Within California there is the strong belief that people watch what California does and emulate it. The California regulators believe that cap-and-trade programs are going to spread to other states and regions and the design features developed for the California program will be adopted in other states and regions with the federal government finally adopting the program. The California Air Resource Board sees their work in creating 262 pages of regulation as ground breaking and likely to change the country. These regulations imply a shift away from carbon based fuels. It is envisioned that this will support the creation of new green-tech jobs and financial certainty for the renewable energy industry even as there is a strong national push to further develop shale source natural gas to move power generation away from the coal fired utilities built in the mid 1900’s and for a reduction in the size of government. At least 15 states now produce shale gas and others may join them. The largest shale area, the still-emerging Marcellus, covers much of the Northeast and already supports 140,000 jobs in Pennsylvania alone. Many of the jobs created recently in Texas are related to the expansion of shale gas exploration and development.

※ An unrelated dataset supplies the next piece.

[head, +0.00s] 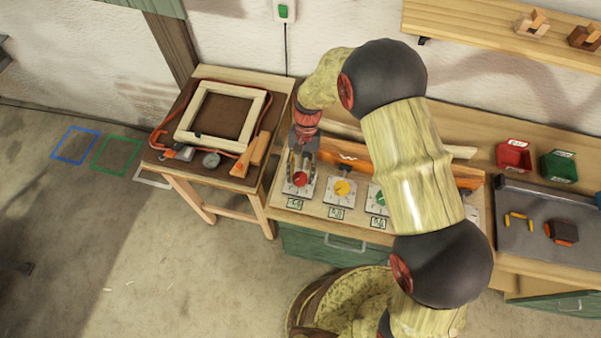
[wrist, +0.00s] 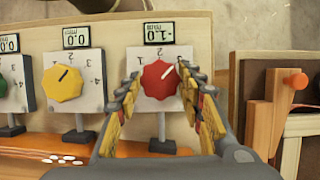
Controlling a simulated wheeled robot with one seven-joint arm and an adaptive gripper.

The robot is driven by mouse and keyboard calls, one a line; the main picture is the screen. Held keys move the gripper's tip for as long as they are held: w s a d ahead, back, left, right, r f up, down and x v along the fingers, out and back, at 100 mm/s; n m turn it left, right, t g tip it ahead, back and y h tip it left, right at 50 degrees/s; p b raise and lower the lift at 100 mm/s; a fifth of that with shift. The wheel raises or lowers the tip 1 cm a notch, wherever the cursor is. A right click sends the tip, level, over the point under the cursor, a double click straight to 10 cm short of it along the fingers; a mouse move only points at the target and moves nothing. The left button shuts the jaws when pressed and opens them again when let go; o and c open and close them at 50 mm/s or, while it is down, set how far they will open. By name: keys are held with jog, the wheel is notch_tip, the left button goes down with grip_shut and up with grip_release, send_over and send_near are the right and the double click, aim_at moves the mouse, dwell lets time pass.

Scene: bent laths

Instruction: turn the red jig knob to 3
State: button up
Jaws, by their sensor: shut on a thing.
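The red jig knob (head: 300,180) sits on a pale plate at the left end of a row of knobs on the bench. My gripper (head: 301,168) reaches down over it. In the wrist view the red knob (wrist: 159,80) is between the two fingers of my gripper (wrist: 162,88), which are shut on it. Its pale pointer line slants to the upper right in that view. A small display (wrist: 159,32) beside the plate seems to read -1.0. The scale figures near the fingers are partly hidden and too small to read surely.
A yellow knob (head: 343,188) and a green knob (head: 381,197) stand to the right with their own displays. A side table with a wooden frame (head: 222,112), clamp and tools stands close on the left. Red (head: 514,156) and green (head: 558,166) bins stand farther right.

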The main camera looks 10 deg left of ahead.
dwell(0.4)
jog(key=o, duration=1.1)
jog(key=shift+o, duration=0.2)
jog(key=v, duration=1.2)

United Nations Climate summit will be held November 28-December 9th 2011 in Durban South Africa. The Kyoto Protocol, which commits developed countries to cut their emissions, is set to expire in 2012. After both the Copenhagen (2009) and Cancun (2010) Climate summits failed to produce a legally binding climate treaty, delegates to the Durban talks are under immense pressure to produce some kind of deal that will be acceptable to both rich and developing nations. However, it is reported that cap-and-trade concept is losing support among the pervious signers of the Kyoto treaty and China and India who are now major producers of greenhouse gas because of concern about jobs, costs and bureaucratic complexity.
The “emerging nations,” including China and India want an extension of Kyoto, which required the industrialized nations to cut greenhouse gas emissions by 5.2% below 1990 levels from 2008-12. The world's two largest greenhouse gas emitters are China and the United States. The U.S. never ratified Kyoto, arguing it should contain 2012 goals for emerging economies and would cost U.S. jobs. China was exempted as an emerging economy, and though it is now the largest greenhouse gas emitter on earth, it wants to remain exempted from reducing or even stabilizing greenhouse gas emissions under any new agreement. In September India announced that it would not accept any legally binding limits on greenhouse gas emission, and Japan announced that they are reconsidering plans to cut carbon-dioxide emissions by 25% by 2020 due to closing of a significant portion of its nuclear power generation, and the costs of the carbon-credit programs that required the spending of almost $11 billion on carbon abatement programs in other countries. Overall, expectations for the future of the Kyoto Protocol are low and some doubt whether if a second commitment period is feasible with only support from EU which accounts only around 11% of the world’s greenhouse gas emissions and is itself reconsidering its nuclear power generation after the Fukushima Daiichi nuclear reactors were damaged after the quake. If nuclear reactors are going to be phased out as low greenhouse gas emission power generation there is no way to achieve carbon reductions without reducing the size of the economy, the standard of living or the size of the population.
The California Cap and Trade program requirements will help the current crop of California solar projects. If you will recall, the Department of Energy recently issued its final round of loan guarantees before the program ended and these final four loans included three generation project in California.
California Valley Solar Ranch Project a $1.237 billion loan guarantee to allow SunPower Corp to borrow the money to build a 250-megawatt photovoltaic electricity generating array in San Luis Obispo County, California using sun tracking technology to increase electricity output. The power will be sold to Pacific Gas and Electric Co. and will generate enough (very expensive) electricity to power 64,000 homes and will allow SunPower to increase demand for their panels and maintain or increase production. Construction employment will be significant, but permanent jobs will be few. The panels do not need much operation.